## [WHAT IS ASKED]
Repeat the material verbatim. Images are excluded from the copy.
======== AVAILABLE DATA
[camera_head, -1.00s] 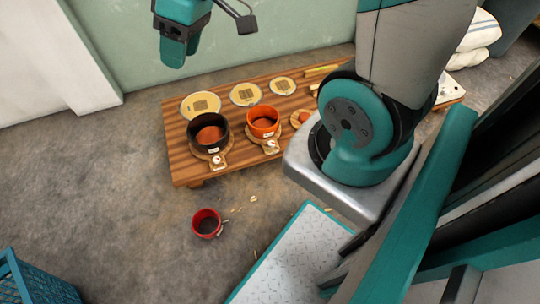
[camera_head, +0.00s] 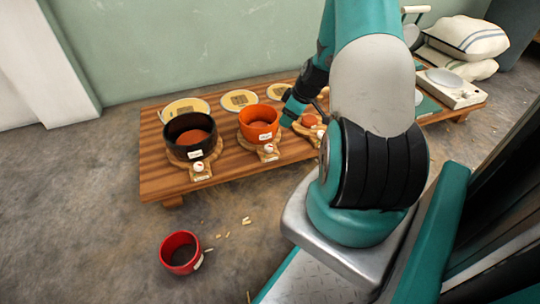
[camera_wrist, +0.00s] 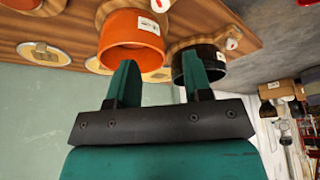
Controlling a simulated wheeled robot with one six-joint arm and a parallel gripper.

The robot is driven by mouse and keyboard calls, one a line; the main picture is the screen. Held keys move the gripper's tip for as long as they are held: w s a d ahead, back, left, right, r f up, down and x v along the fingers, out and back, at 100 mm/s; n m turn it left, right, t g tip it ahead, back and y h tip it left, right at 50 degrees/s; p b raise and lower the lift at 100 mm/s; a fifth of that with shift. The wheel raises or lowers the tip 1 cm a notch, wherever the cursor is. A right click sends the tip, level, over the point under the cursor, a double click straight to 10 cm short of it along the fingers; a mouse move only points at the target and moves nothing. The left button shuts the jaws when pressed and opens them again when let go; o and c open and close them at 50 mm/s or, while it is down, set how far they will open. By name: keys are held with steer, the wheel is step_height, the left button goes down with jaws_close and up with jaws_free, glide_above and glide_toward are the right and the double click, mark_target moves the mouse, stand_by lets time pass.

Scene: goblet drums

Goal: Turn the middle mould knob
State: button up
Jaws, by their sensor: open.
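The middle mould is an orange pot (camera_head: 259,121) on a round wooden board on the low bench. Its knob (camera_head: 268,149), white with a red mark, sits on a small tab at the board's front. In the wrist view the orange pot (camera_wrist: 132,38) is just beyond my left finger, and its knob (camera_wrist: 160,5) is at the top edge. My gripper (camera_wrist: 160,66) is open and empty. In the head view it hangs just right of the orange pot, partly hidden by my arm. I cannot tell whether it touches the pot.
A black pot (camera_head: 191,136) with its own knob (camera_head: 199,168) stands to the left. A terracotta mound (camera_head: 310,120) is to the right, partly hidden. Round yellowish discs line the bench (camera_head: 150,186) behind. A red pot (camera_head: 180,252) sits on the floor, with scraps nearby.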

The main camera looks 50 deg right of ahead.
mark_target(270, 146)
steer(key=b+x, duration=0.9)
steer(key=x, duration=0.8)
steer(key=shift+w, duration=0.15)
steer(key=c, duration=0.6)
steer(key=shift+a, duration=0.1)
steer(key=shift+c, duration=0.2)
================
## [WRITTEN REPLY]
[camera_head, -1.00s] 
[camera_head, +0.00s] 
[camera_wrist, +0.00s] 
Controlling a simulated wheeled robot with one six-joint arm and a parallel gripper.

The robot is driven by mouse and keyboard calls, one a line; the main picture is the screen. Held keys move the gripper's tip for as long as they are held: w s a d ahead, back, left, right, r f up, down and x v along the fingers, out and back, at 100 mm/s; n m turn it left, right, t g tip it ahead, back and y h tip it left, right at 50 degrees/s; p b raise and lower the lift at 100 mm/s; a fifth of that with shift. The wheel raises or lowers the tip 1 cm a notch, wherever the cursor is. A right click sends the tip, level, over the point under the cursor, a double click straight to 10 cm short of it along the fingers; a mouse move only points at the target and moves nothing. The left button shuts the jaws when pressed and opens them again when let go; o and c open and close them at 50 mm/s or, while it is down, set how far they will open. By name: keys are held with steer, the wheel is step_height, the left button goes down with jaws_close and up with jaws_free, glide_above and glide_toward are the right and the double click, mark_target moves the mouse, stand_by lets time pass.

Scene: goblet drums

Goal: Turn the middle mould knob
State: button up
Jaws, by their sensor: open.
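The middle mould is an orange pot (camera_head: 259,121) on a round wooden board on the low bench. Its knob (camera_head: 268,149), white with a red mark, sits on a small tab at the board's front. In the wrist view the orange pot (camera_wrist: 132,38) is just beyond my left finger, and its knob (camera_wrist: 160,5) is at the top edge. My gripper (camera_wrist: 160,66) is open and empty. In the head view it hangs just right of the orange pot, partly hidden by my arm. I cannot tell whether it touches the pot.
A black pot (camera_head: 191,136) with its own knob (camera_head: 199,168) stands to the left. A terracotta mound (camera_head: 310,120) is to the right, partly hidden. Round yellowish discs line the bench (camera_head: 150,186) behind. A red pot (camera_head: 180,252) sits on the floor, with scraps nearby.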

The main camera looks 50 deg right of ahead.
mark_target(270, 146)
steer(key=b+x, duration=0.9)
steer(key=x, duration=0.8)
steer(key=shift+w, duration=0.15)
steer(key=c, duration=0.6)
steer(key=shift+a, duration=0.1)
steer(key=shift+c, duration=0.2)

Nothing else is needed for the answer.